YOUR GOAL
Locate every line that holds the string "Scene" and copy it.

**** RECORDS FOR THIS TASK ****

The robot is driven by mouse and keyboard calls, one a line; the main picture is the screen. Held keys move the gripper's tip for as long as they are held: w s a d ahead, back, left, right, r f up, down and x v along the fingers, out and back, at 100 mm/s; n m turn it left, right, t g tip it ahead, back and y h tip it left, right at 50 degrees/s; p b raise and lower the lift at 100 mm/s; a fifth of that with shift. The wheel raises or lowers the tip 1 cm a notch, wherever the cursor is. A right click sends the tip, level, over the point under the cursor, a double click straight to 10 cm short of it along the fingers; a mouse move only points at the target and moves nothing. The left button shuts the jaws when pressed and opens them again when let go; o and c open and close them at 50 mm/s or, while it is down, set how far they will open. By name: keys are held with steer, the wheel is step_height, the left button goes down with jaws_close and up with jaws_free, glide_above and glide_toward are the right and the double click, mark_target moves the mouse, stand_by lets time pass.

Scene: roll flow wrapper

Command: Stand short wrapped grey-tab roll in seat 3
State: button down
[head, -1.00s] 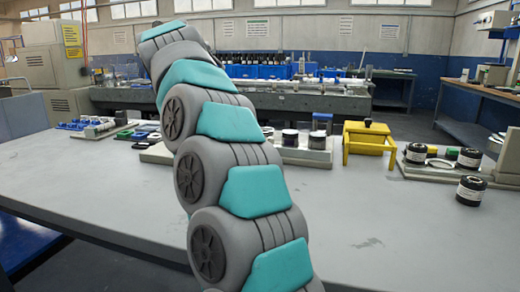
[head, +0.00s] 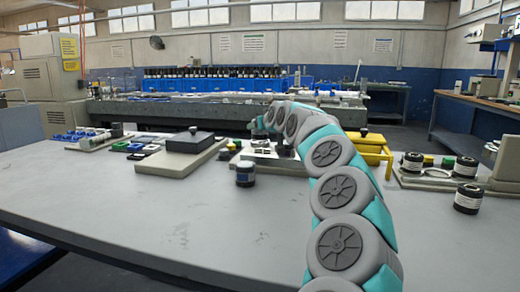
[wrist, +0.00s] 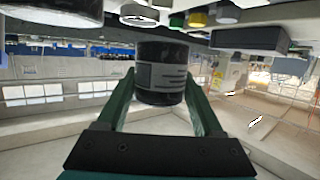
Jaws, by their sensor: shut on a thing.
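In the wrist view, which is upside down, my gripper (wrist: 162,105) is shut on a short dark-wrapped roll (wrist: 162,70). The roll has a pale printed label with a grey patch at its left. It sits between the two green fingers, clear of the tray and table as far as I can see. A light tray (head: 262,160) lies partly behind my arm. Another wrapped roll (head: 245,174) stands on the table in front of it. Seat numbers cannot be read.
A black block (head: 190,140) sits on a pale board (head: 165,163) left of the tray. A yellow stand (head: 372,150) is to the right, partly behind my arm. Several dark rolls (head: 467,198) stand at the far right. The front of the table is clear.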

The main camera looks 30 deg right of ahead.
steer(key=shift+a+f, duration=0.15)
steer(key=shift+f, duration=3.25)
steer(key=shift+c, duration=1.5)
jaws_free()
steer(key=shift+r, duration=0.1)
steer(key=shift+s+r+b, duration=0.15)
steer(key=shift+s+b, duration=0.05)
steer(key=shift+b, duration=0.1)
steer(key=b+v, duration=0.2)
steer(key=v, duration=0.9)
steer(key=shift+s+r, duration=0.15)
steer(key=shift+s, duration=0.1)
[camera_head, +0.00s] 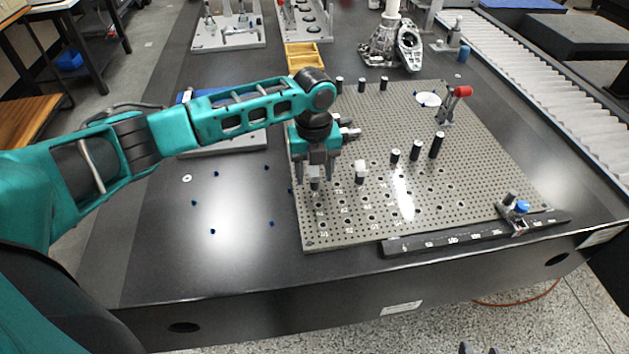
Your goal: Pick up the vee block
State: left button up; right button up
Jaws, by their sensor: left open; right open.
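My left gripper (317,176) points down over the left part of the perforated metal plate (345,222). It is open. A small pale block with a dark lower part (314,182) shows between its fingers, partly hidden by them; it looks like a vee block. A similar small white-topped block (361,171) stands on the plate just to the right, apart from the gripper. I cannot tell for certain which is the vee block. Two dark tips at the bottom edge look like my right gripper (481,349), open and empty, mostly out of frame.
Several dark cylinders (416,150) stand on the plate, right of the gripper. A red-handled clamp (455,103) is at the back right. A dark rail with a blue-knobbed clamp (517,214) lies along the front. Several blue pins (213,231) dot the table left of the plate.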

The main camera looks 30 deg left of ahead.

****
**** RECORDS FOR THIS TASK ****

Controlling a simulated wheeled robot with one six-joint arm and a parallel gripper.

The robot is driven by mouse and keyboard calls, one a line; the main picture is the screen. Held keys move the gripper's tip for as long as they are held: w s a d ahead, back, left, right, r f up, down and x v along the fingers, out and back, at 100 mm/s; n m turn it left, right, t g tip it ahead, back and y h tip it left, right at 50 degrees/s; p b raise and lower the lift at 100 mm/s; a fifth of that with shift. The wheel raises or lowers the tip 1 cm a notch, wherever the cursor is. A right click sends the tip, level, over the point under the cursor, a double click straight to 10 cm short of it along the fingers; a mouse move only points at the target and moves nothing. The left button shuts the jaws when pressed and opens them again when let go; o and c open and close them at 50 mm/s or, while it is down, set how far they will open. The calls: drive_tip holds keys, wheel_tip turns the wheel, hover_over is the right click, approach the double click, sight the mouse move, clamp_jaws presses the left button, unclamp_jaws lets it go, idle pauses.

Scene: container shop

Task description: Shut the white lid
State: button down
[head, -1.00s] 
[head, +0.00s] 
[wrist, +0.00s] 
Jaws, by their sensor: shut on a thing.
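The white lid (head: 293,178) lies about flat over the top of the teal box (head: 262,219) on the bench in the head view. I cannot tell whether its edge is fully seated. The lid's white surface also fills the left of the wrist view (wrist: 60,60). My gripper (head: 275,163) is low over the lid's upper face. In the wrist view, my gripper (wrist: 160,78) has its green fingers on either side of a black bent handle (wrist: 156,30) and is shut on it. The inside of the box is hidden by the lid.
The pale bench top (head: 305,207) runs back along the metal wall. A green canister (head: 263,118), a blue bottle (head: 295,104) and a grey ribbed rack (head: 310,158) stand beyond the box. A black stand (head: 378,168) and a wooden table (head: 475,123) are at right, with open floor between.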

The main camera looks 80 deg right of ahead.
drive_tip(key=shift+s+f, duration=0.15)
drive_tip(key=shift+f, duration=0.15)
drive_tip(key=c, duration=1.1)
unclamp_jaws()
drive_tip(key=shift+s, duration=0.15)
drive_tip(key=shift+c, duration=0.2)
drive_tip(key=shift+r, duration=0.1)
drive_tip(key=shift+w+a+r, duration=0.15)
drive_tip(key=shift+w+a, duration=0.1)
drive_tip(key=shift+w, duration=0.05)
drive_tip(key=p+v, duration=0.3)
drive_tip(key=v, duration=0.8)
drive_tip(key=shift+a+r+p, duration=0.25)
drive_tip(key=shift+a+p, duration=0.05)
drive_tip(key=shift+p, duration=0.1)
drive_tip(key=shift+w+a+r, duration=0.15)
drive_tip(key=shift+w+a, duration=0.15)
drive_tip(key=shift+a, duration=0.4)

****

WORKED ANSWER
Scene: roll flow wrapper
Scene: container shop

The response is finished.